Kernel density distribution of the average disruption scores of 77 Nobel Prize winning papers published between 1985 and 2000 depending on the minimum number of bibliographic coupling links (\(X\)), the length of the citation window (\(Y\)), and the minimum number of cited references (\(Z\))

In light of the risk that research outcomes may vary greatly across unique combinations of \(X\), \(Y\), and \(Z\) (as well as other factors), it seems problematic that in standard research practice researchers typically present analyses and results based on just one or maybe a few different specifications of the DI1. Empirical results and their policy implications could hinge on arbitrarily chosen specifications of bibliometric indicators that are no more or less defensible than alternative specifications. If this uncertainty cannot be eliminated, it should at least be acknowledged. In empirical social research, it is standard practice to communicate and quantify the risk that samples may be unrepresentative in the form of standard errors, confidence intervals, and \(p\) values. Similar, in bibliometrics, the credibility of research would profit from acknowledging that a result achieved with a specific variant of a bibliometric index may not be representative of the entire range of results that can be achieved with alternative indicator specifications.

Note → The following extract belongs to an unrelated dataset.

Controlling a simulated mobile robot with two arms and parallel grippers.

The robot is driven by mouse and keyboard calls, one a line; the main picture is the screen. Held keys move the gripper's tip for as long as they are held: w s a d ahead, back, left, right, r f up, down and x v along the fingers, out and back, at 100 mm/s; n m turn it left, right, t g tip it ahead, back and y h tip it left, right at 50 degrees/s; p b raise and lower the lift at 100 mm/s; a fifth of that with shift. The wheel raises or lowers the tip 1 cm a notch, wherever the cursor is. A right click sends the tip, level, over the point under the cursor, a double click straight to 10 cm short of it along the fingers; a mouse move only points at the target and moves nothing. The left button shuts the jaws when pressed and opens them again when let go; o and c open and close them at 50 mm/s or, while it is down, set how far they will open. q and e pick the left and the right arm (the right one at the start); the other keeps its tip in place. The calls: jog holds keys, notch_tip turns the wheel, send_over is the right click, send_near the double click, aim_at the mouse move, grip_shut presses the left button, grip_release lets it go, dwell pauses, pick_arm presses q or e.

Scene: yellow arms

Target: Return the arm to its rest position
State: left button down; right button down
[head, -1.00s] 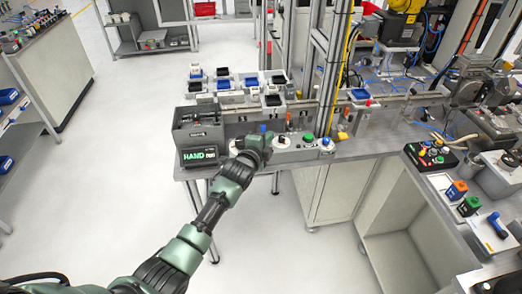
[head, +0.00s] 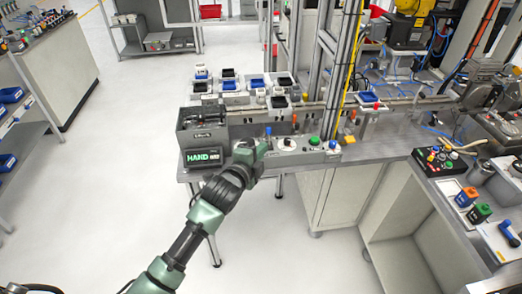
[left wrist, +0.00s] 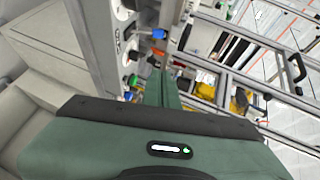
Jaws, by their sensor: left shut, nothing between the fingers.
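My left arm reaches in from the lower left in the head view. Its dark and green gripper (head: 260,148) is at the front edge of the control panel, beside the round white dial (head: 287,144). The fingertips are small and partly hidden by the wrist. In the left wrist view, the green gripper body fills the lower half and the closed fingers (left wrist: 163,84) point up the picture, with nothing held. A blue knob (left wrist: 158,34) shows just beyond them. My right gripper is not in view.
A green button (head: 314,141) and another white-based button (head: 333,146) sit on the panel. A box with a HAND display (head: 203,157) stands left of the gripper. Small bins (head: 257,83) stand behind. The floor (head: 110,170) at left is open.

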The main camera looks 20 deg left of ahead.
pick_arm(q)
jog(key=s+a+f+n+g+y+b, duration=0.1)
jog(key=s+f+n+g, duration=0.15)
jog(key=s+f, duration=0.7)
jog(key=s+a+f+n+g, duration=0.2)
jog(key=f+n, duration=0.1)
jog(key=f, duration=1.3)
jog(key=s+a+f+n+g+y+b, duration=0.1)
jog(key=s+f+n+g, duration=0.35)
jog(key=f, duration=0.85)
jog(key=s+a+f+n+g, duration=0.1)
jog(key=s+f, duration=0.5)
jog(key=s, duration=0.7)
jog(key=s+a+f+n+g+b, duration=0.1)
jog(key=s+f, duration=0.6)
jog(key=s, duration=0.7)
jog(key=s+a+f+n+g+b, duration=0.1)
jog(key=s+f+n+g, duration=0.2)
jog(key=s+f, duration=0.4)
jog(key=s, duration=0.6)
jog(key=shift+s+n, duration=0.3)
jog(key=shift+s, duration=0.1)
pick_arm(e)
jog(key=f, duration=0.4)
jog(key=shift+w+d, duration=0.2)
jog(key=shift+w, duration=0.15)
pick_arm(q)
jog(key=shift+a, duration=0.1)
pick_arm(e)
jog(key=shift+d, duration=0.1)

We now turn to the methodological consequences of our observations. The widespread convention of presenting a main analysis and (maybe) a few robustness checks means that the reader of a bibliometric study gets to see results based on only a very limited number of indicator specifications. Sometimes, researchers may have good reasons for their selection of indicators. However, for want of convincing theoretical or statistical reasons to prefer any particular variant of an indicator to alternative specifications, analysts find themselves faced with a large set of justifiable indicators. In such a scenario, the important question is not “Which is the best indicator?” but rather “Which set of indicators deserves consideration?” (Young, 2018). This set—the multiverse of equally valid indicator specifications—“directly implies a multiverse of statistical results” (Steegen et al., 2016, p. 702), which should be reported in its entirety. This can be achieved with contemporary computational power, as was demonstrated by Muñoz and Young (2018). The authors show that widely used statistics software (like Stata) can both run and visualize several billion regressions.

Researchers from different disciplines have developed several multiverse-style methods like multiverse analysis (Steegen et al., 2016), multimodel analysis (Young & Holsteen, 2017), specification-curve analysis (Simonsohn et al., 2020), and vibration of effects analysis (Patel et al., 2015). All these methods build on the same core principle: Empirical results are not trustworthy if justifiable changes to the research strategy drastically alter the conclusions of a study. Multiverse-style methods can be thought of as very extensive and systematic robustness checks. Both conventional robustness checks and multiverse-style methods are guided by the notion that “a fragile inference is not worth taking seriously” (Leamer, 1985, p. 308). Only multiverse-style methods take this notion to its logical conclusion by transparently communicating the entire multiverse of statistical results. In the case of bibliometric indicators, this means that, ideally, all variants of an indicator that are supposed to capture the same concept (equally well) should lead to results that support the same conclusion.

We limit the focus of this Letter to the Editor to the multiverse of bibliometric indicators, but other aspects of the (bibliometric) research process like data collection (Harder, 2020), data processing (Steegen et al., 2016), and the specification of statistical models each come with their own multiverse. In empirical research, results are not only driven by raw data, but also by the decisions of the researchers that collect and analyze the data. The resulting uncertainty of research outcomes is, in the words of Chatfield (1995, p. 419), simply “a fact of life”. It is not a unique feature of bibliometric indicators. We believe that multiverse-style methods may be of particular relevance for bibliometrics because bibliometric indicators, as we have exemplarily demonstrated for the DI1, tend to have numerous variants. The variants create large multiverses that often remain unreported, e.g., due to the limitations of conventional robustness checks.

In this Letter to the Editor, we used the DI1 as an example to illustrate the degrees of freedom that come with the specification of a bibliometric indicator. In a current research project, we are working on an empirical multiverse-style analysis to investigate the robustness of DI1 scores. We believe that similar lines of argument may be applied to other bibliometric indicators like, e.g., interdisciplinarity indicators. Wang and Schneider (2020, p. 239) analyzed the consistency of interdisciplinarity measures and found “surprisingly deviant results when comparing measures that supposedly should capture similar features or dimensions of the concept of interdisciplinarity”. Multiverse-style methods could be used to quantify the uncertainty of results in bibliometric interdisciplinarity research—as well as other streams of research—in order to find and eliminate sources of uncertainty. By unveiling the decision nodes required to calculate bibliometric indicators, multiverse-style methods could pave the way towards more robust indicator-based research.